Stated goal :: In the material below, list every line carrying the string "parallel".
*-*-*
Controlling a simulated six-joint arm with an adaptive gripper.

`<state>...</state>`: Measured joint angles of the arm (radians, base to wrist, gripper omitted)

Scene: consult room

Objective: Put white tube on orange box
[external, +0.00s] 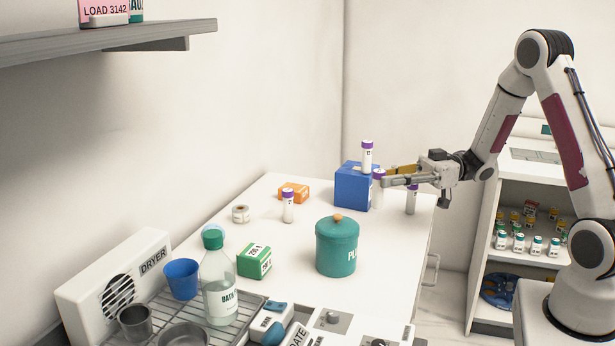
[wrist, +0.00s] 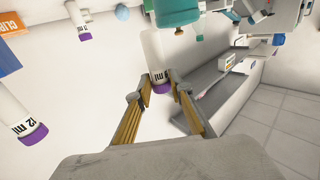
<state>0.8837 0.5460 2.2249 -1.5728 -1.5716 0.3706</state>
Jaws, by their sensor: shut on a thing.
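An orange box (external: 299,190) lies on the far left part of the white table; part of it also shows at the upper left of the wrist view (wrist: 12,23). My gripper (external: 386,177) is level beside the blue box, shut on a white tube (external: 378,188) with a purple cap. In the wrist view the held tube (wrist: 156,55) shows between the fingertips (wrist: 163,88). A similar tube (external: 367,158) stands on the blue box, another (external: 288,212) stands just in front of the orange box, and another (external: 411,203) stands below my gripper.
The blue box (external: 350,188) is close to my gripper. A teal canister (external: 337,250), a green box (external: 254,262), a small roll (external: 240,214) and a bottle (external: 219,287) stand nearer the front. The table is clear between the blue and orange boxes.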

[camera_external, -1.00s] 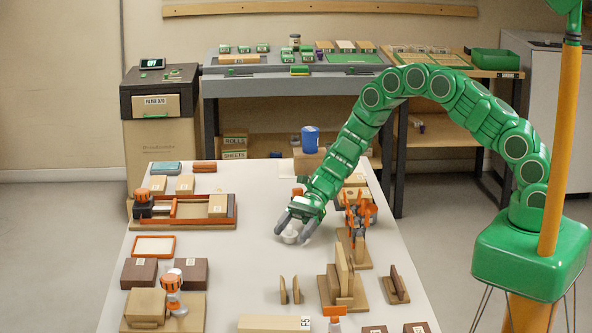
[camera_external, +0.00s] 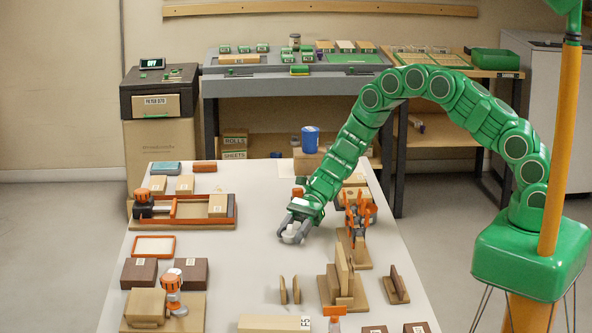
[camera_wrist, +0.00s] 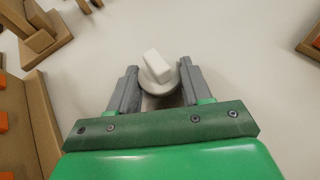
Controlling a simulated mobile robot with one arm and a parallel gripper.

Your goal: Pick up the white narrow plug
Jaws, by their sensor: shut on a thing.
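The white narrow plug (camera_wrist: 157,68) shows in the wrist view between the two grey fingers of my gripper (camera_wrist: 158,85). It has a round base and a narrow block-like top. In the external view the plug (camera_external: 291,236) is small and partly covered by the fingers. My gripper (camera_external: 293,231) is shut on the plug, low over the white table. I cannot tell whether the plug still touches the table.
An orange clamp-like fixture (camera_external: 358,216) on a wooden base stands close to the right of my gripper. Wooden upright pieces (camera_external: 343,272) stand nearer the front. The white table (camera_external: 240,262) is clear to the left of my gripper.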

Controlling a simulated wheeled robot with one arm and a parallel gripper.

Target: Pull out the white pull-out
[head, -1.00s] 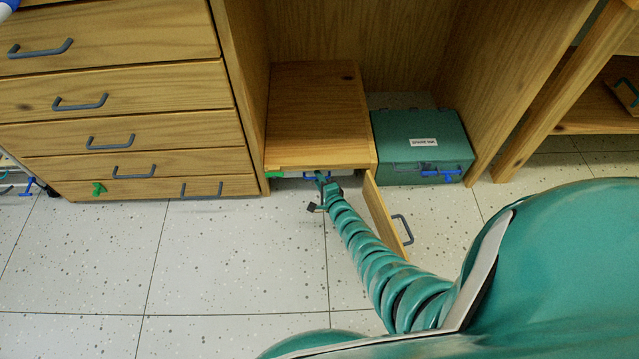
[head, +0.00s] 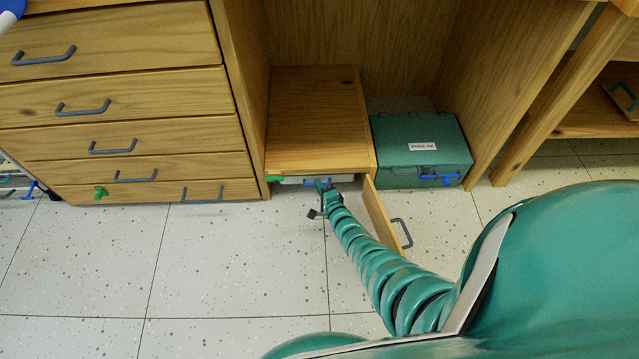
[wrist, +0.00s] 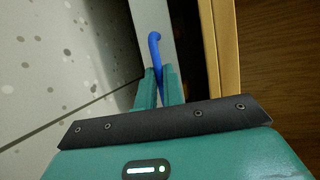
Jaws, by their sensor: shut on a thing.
*-*-*
Final result ::
Controlling a simulated mobile robot with one arm and a parallel gripper.
Controlling a simulated wheeled robot with one arm and a parallel gripper.

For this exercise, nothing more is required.